I know I’m going to rile up some of the Scrum fundamentalists out there. For those of you who will claim that I have no understanding of Scrum or what a “sprint” really is, I offer up my experience as a direct agile practitioner and coach for the last 2.5 years and a lean-agile-oriented learner and process improvement seeker for the last 5+ years. I’ve learned a lot in that time and one of the key points that I’ve learned about Scrum, XP, and every other agile methodology is that the only viable answer to the question of “what is the right way to build software”, is “it depends”. Or, as Bob Martin stated it, “do a good job”.
There is no one way to do software development right. There is no “one true way” or “silver bullet”. Anyone that tells you there is, is selling something. Even the scrum gurus like Ken Schwaber state that, in no uncertain terms, in books like “Agile Project Management With Scrum”.
“Scrum is not a prescriptive process; it doesn’t describe what to do in every circumstance. Scrum is used for complex work in which it is impossible to predict everything that will occur. Accordingly, Scrum simply offers a framework and set of practices that keep everything visible. This allows Scrum’s practitioners to know exactly what’s going on and to make on-the-spot adjustments to keep the project moving toward the desired goals.”

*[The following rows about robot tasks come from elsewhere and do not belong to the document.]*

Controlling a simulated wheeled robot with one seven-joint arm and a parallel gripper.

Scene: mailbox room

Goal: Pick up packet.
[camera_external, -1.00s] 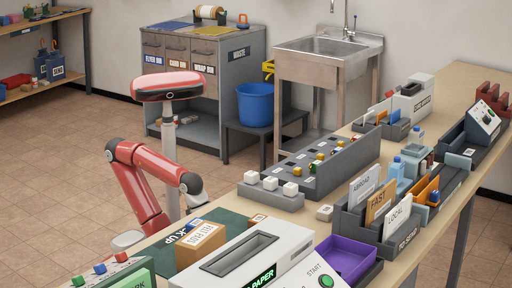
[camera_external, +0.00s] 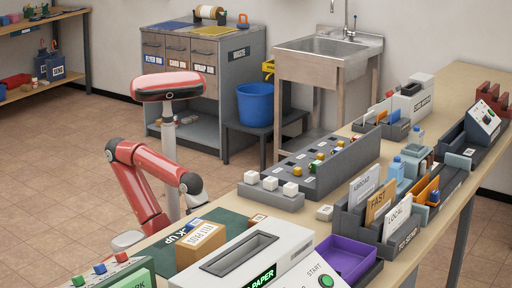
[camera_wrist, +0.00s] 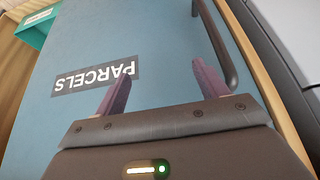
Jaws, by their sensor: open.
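A brown box-like packet (camera_external: 201,246) with a white label sits on the dark green mat (camera_external: 231,222) at the front of the bench in the external view. No packet can be made out in the wrist view. My gripper (camera_wrist: 160,76) is open there, its two purple fingers apart with nothing between them. It is over or in front of a blue panel (camera_wrist: 120,32) marked PARCELS, which reads upside down. In the external view my gripper is hidden, with the arm bending down behind the bench edge near the packet.
A dark bar like a handle (camera_wrist: 222,45) runs along the panel close to the right finger. A teal box (camera_wrist: 38,27) is at the upper left. On the bench, a grey machine (camera_external: 252,262), a purple tray (camera_external: 345,255) and a block rack (camera_external: 270,194) stand near the packet.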

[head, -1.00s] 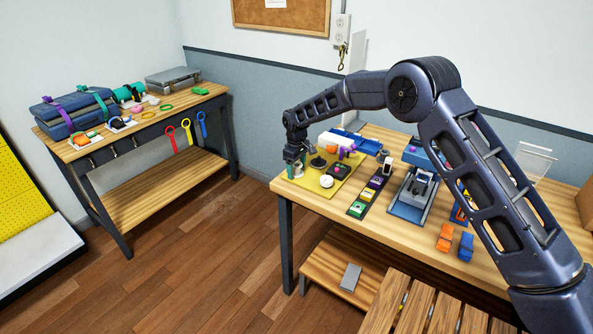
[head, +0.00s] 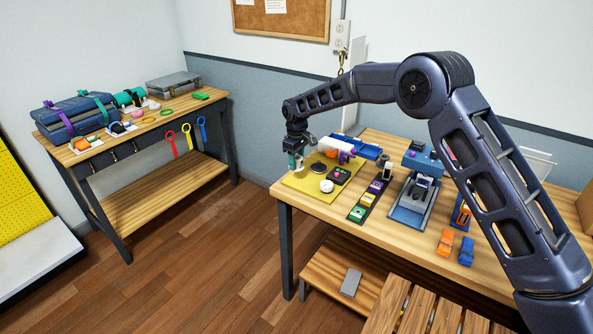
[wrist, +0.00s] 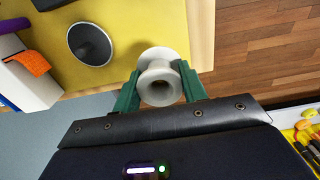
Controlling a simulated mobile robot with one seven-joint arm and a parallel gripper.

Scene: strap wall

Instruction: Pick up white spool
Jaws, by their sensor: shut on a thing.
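The white spool (wrist: 165,58) shows in the wrist view with its two flanges and hollow middle. My gripper (wrist: 160,88) is shut on it, with one green finger on each side. In the head view my gripper (head: 296,162) points down over the back left part of the yellow mat (head: 301,187), seemingly a little above it. The spool is small and mostly hidden by the fingers there.
A long dark tray (head: 368,200) with coloured pieces lies to the right. Open floor lies left of the table.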

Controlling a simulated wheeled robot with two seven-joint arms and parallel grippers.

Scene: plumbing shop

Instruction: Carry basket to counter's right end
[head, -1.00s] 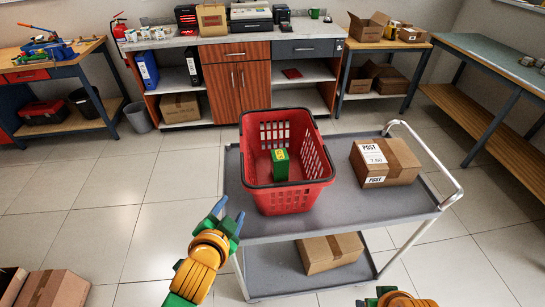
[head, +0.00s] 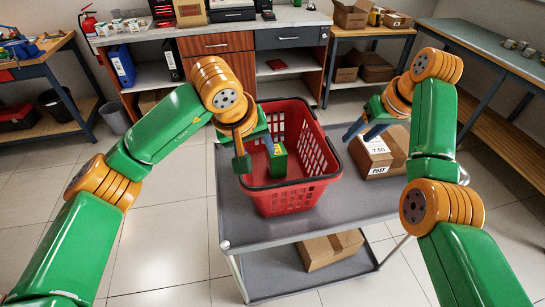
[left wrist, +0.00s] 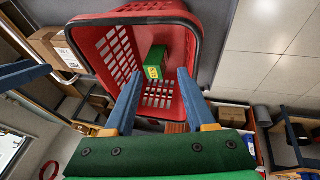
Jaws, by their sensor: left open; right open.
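The red basket (head: 290,198) stands upright on the top shelf of the grey cart (head: 345,215), with a small green box (head: 279,165) inside. It also shows in the left wrist view (left wrist: 86,50). My left gripper (head: 243,150) is at the basket's left side, its fingers open; in the left wrist view both blue fingers reach towards the basket, and contact cannot be told. My right gripper (head: 358,134) is open and empty, right of the basket near the post box. The counter (head: 290,17) is at the back, its right end above a grey drawer.
A cardboard post box (head: 378,155) sits on the cart, right of the basket. Another carton (head: 330,250) lies on the lower shelf. A bench with cartons (head: 358,14) adjoins the counter's right end. The counter's right part looks clear. Tiled floor is open on the left.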

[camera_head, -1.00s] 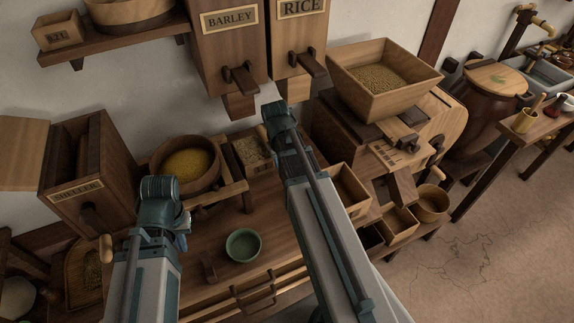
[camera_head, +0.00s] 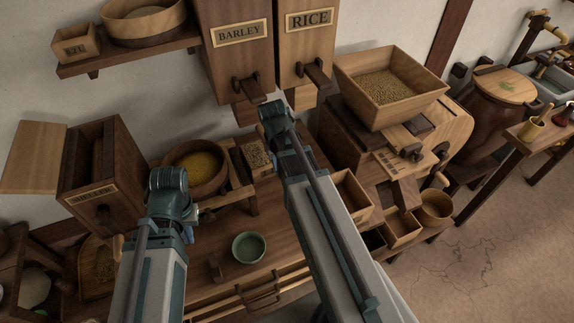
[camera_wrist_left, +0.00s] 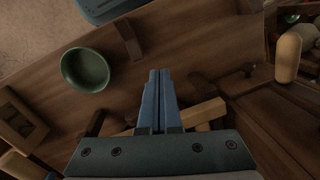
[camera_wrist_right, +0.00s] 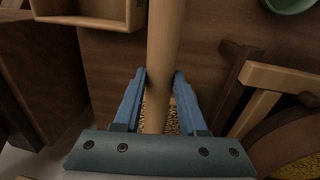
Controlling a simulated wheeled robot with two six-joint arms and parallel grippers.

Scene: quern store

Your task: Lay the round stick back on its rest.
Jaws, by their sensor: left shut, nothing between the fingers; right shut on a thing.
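The round stick (camera_wrist_right: 165,40) is a pale wooden rod in the right wrist view. My right gripper (camera_wrist_right: 158,75) is shut on it, and the rod runs up and out of the top of that picture. Its ends are not visible. My left gripper (camera_wrist_left: 159,75) is shut and empty above the bench, with the green bowl (camera_wrist_left: 86,69) to its left in that view. A small dark wooden block (camera_head: 215,268) stands on the bench beside the bowl. It may be part of the rest; I cannot tell. Both gripper tips are hard to see in the head view.
A round tub of yellow grain (camera_head: 195,168) and a small grain box (camera_head: 256,156) stand behind the bowl. The sheller box (camera_head: 103,175) is at left. The mill with its hopper (camera_head: 387,88) is at right. The front bench top is mostly bare.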

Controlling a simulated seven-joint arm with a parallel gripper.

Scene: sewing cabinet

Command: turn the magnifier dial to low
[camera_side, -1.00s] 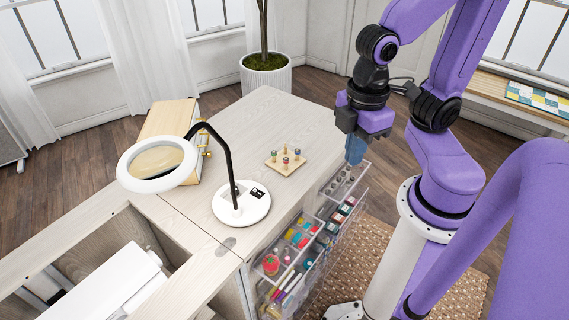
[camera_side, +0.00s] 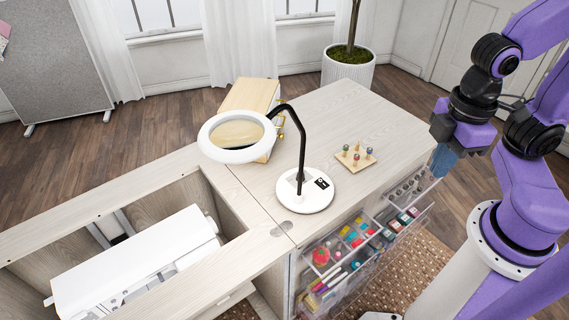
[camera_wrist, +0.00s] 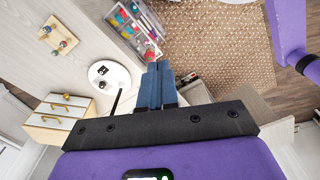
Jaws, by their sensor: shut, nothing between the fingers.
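The magnifier lamp has a white ring head (camera_side: 237,132) around a lens, a black bent arm and a round white base (camera_side: 304,196) on the cabinet top. A small black-and-white dial (camera_side: 321,183) sits on the base's right side. The base also shows in the wrist view (camera_wrist: 109,82), with a small dark patch, the dial (camera_wrist: 102,71), on it. My gripper (camera_side: 440,170) has blue fingers and hangs over the cabinet's right edge, well apart from the lamp. Its fingers (camera_wrist: 157,75) look closed together and empty in the wrist view.
A wooden peg board with several spools (camera_side: 356,158) stands between the lamp and my gripper. Clear open drawers (camera_side: 365,235) with sewing supplies jut from the cabinet front. A wooden box (camera_side: 250,95) stands behind the ring. A sewing machine (camera_side: 135,260) lies in the left recess.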

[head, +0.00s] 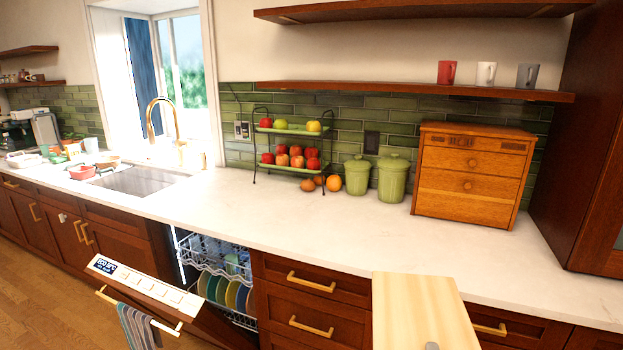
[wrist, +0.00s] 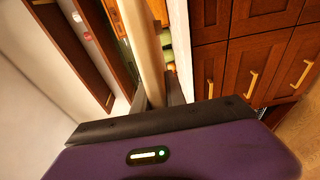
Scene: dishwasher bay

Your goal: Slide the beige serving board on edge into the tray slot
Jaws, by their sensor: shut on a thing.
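The beige serving board (head: 415,305) is held up in front of the counter at the lower right of the head view. In the wrist view the board (wrist: 145,50) is seen edge-on, running away from between my fingers. My gripper (wrist: 155,98) is shut on its near end; a small grey fingertip shows on the board at the bottom edge of the head view. The dishwasher (head: 215,262) stands open to the left of the board, with its racks partly in sight. Several coloured plates (head: 226,291) stand on edge in the lower rack. I cannot make out the tray slot.
The dishwasher door (head: 146,285) is tilted open, with a striped towel (head: 137,328) on its handle. Drawers (head: 310,305) lie between dishwasher and board. A wooden box (head: 470,190), green canisters (head: 393,180) and a fruit stand (head: 290,162) stand on the counter, whose front is clear.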

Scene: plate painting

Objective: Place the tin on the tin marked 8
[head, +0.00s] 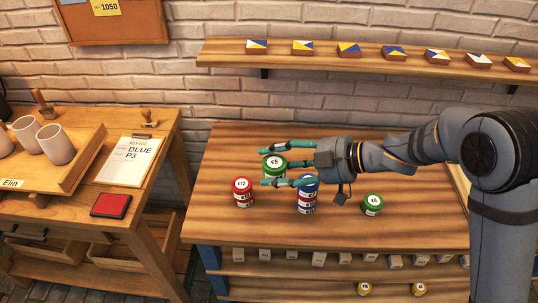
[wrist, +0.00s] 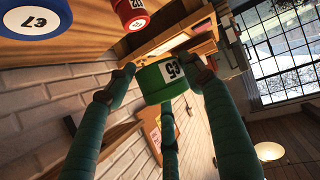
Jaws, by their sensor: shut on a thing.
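A red stack (head: 243,192), top label seemingly 12, stands left of a blue-and-red stack (head: 308,206), partly hidden by a finger. Two yellow tins (head: 364,289) (head: 418,289) are on the lower shelf. The table (head: 240,150) is clear around the right green tin.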

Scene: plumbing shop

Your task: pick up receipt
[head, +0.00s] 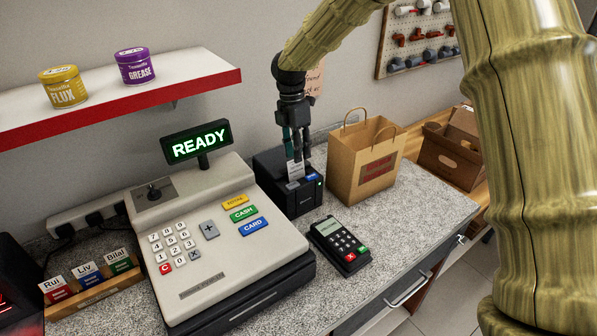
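The receipt (295,171) is a small white slip standing up out of the top of the black receipt printer (300,199). The printer sits on the counter between the cash register and the paper bag and shows a green light. My gripper (298,155) points down just above the printer, with its fingertips at the upper end of the receipt. The fingers look close together, but I cannot tell whether they are closed on the paper. The fingers may hide part of the receipt.
The cash register (222,255) with a READY display (200,141) stands left of the printer. A brown paper bag (366,165) stands close on the right. A card terminal (340,245) lies in front. A shelf (120,90) with two tins hangs at upper left.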

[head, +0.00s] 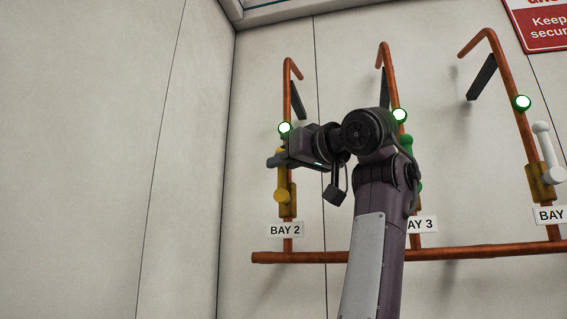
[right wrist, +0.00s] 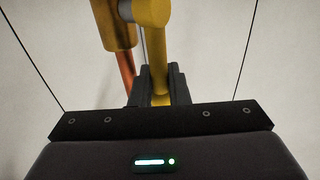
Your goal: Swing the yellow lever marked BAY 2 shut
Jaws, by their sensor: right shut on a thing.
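The yellow lever (head: 281,180) is on the BAY 2 copper pipe, above the BAY 2 label (head: 285,230). It points up along the pipe from its hub, with its upper part behind my gripper. My right gripper (head: 272,161) is at the lever's upper part. In the right wrist view the fingers (right wrist: 158,88) are shut on the yellow lever (right wrist: 152,14), one on each side of its shaft. The brass valve body (right wrist: 115,22) is beside it. My left gripper is not in view.
A green light (head: 285,128) glows on the BAY 2 pipe. The BAY 3 pipe (head: 386,75) with a green lever (head: 415,188) is partly behind my right arm. A white lever (head: 543,140) is on the right pipe. A copper pipe (head: 460,252) runs along the bottom. The left wall is bare.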

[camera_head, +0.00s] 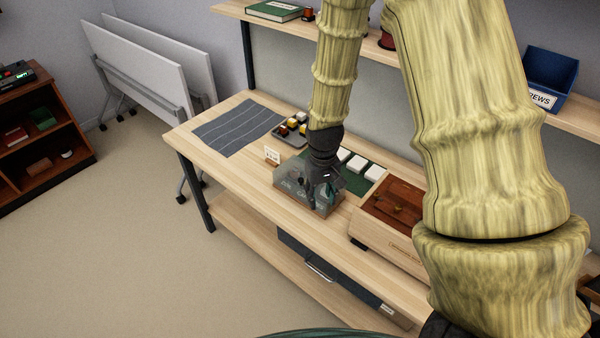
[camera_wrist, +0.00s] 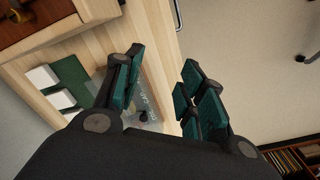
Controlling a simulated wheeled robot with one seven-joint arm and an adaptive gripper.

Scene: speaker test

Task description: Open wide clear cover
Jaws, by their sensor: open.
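The wide clear cover (camera_head: 291,181) is a see-through box on a wooden base near the front edge of the workbench, and it looks closed. Darker shapes show through it but are too small to make out. In the wrist view the cover (camera_wrist: 152,101) shows between and beyond my fingers, with a small dark part inside or on it. My gripper (camera_head: 318,198) points down at the right part of the cover. In the wrist view my gripper (camera_wrist: 163,75) has its green-padded fingers apart with nothing held between them. I cannot tell whether a finger touches the cover.
A wooden box with a red-brown top (camera_head: 392,205) stands right of the cover. White blocks (camera_head: 356,163) lie on a green mat behind. A small white card (camera_head: 272,155) and a tray of colored pieces (camera_head: 291,132) are to the left. A striped cloth (camera_head: 236,127) lies at the far left.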

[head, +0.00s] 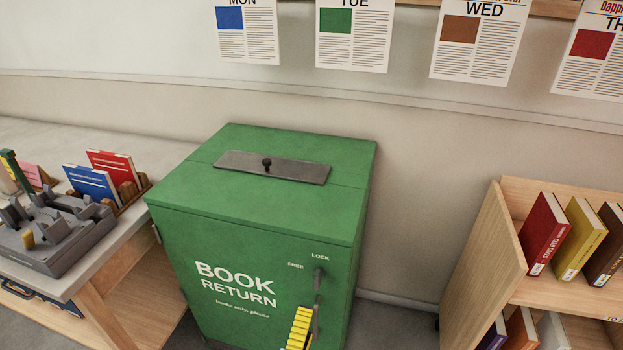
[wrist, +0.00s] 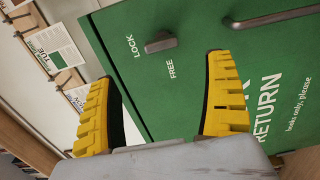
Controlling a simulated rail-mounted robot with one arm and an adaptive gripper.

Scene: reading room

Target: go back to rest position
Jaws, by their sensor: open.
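My gripper (wrist: 160,105) is open and empty in the wrist view, with its two yellow ridged fingers spread apart. In the head view part of one yellow finger (head: 299,328) shows at the bottom, in front of the cabinet's right side. The green book return cabinet (head: 225,240) stands in the middle of the head view and fills much of the wrist view (wrist: 200,75). Its latch handle (head: 318,278) is by the FREE and LOCK labels, and the latch also shows in the wrist view (wrist: 161,42), beyond the fingers.
A table (head: 100,262) at left holds a grey fixture (head: 50,245) and a blue book (head: 93,183) and red book (head: 115,165) in a rack. A wooden shelf (head: 485,255) with several books stands at right. Sheets (head: 355,38) hang on the wall.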

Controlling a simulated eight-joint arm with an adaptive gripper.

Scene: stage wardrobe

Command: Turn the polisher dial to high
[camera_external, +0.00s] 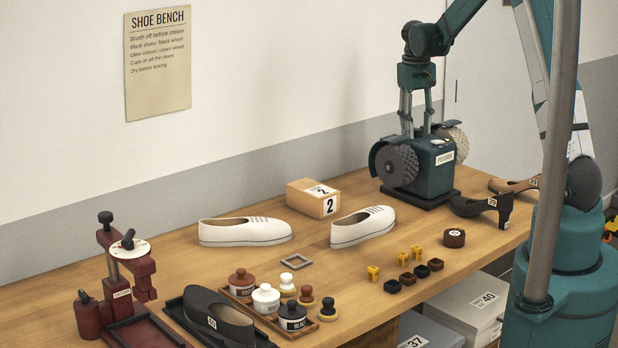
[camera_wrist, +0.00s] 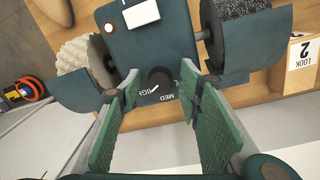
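The polisher (camera_external: 432,172) is a dark teal machine on the bench with a brush wheel on each side; its top also shows in the wrist view (camera_wrist: 130,45). Its dial (camera_wrist: 158,79) is a small dark knob with a pale pointer mark on its lower side in that view. Lettering beside it reads partly as MED and HIGH; I cannot tell exactly which setting the pointer marks. My gripper (camera_wrist: 160,92) is open, its green fingers on either side of the dial and apart from it. In the external view my gripper (camera_external: 417,128) points down just over the polisher; the dial is not discernible there.
The polisher's pale wheel (camera_wrist: 85,62) and dark wheel (camera_wrist: 245,12) flank the fingers. A wooden box marked 2 (camera_external: 303,200) and white shoes (camera_external: 363,227) stand left of the polisher. Polish pots (camera_external: 266,297) are nearer the front.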

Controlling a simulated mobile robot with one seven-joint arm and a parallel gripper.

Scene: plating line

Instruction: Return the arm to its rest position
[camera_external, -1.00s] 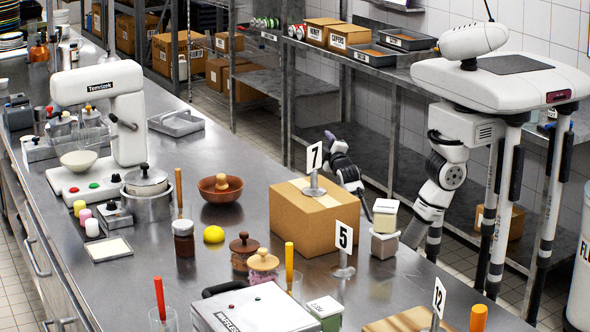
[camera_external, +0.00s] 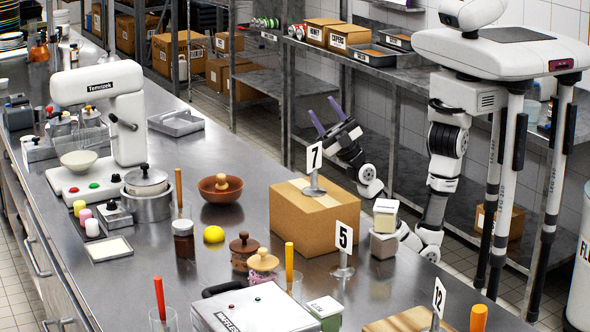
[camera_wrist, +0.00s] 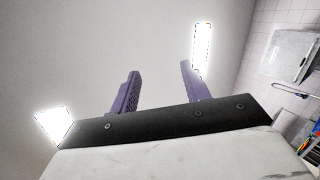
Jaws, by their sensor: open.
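My gripper (camera_external: 326,121) is raised behind the cardboard box with the number 7 sign, on the far side of the steel counter. Its two purple fingers point up and are spread apart, with nothing between them. In the wrist view the open fingers (camera_wrist: 158,80) stand against a pale ceiling with bright lights. My arm folds down from my body at the right, with its elbow low beside the counter edge.
The cardboard box (camera_external: 310,225) stands close in front of my arm. A grey container with a white-topped box (camera_external: 384,216) stands beside it near the counter edge. A steel shelf (camera_external: 400,75) with boxes and trays is behind my arm.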

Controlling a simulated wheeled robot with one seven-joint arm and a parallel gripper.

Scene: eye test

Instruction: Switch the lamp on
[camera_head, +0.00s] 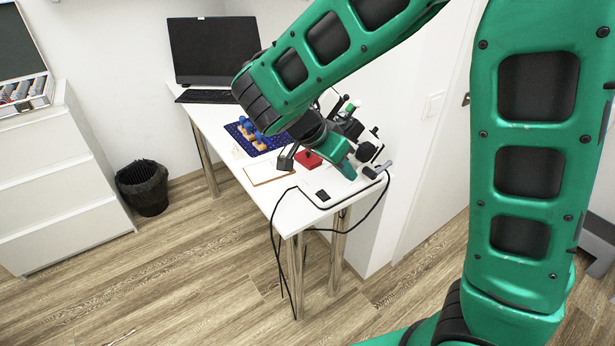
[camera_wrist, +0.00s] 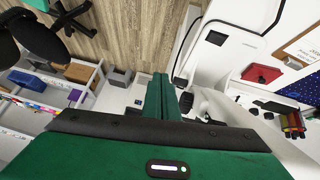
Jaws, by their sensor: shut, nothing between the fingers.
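My gripper (camera_head: 343,168) hangs over the near right part of the white desk (camera_head: 222,125), its green fingers close together. In the wrist view the green fingers of my gripper (camera_wrist: 165,92) are shut with nothing between them. A small black square piece (camera_head: 322,195) lies on the desk near its front corner; it also shows in the wrist view (camera_wrist: 216,38). A black cable (camera_head: 277,235) runs from there over the desk edge. I cannot clearly make out the lamp; dark and white parts behind my gripper are partly hidden by it.
A red object (camera_head: 308,159) and a brown-edged sheet (camera_head: 270,170) lie close to my gripper. A blue mat (camera_head: 240,131) with blue and wooden pieces, a keyboard (camera_head: 206,96) and a monitor (camera_head: 213,50) are farther back. A wall switch (camera_head: 433,105) is at right. A black bin (camera_head: 143,187) stands left.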

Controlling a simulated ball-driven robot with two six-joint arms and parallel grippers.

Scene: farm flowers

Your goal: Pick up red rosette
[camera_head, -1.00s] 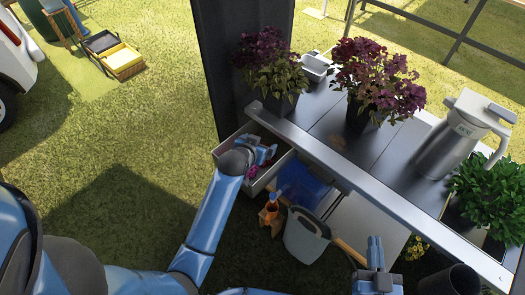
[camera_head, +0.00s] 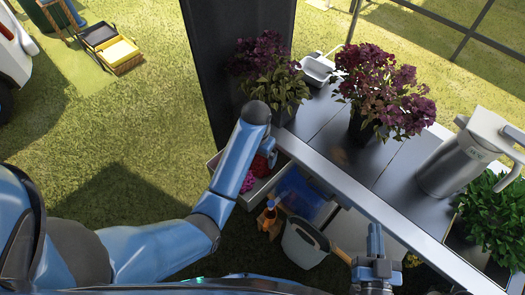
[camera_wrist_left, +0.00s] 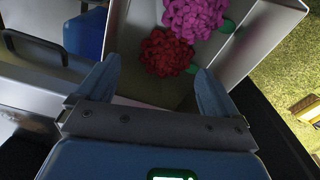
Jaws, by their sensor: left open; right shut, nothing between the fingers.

– Ken Schwaber, “Agile Project Management With Scrum”, Introduction p. xvii
So, then essence of Scrum, then, is to think for yourself and do what needs to be done to keep the project moving toward the desired goals. If our goal is to follow a strict Methodology and set of rules, then we can follow the strict planning and scheduling activities of Scrum proper. However, if our goals are to produce high quality software as quickly as possible, delivering to the customer as often as possible, then we can include some additional concepts and process control systems like Kanban. The choice to “do the right thing” is not left to the methodology frameworks or methodology authors. The choice is ours to make in the context of our team and customer needs.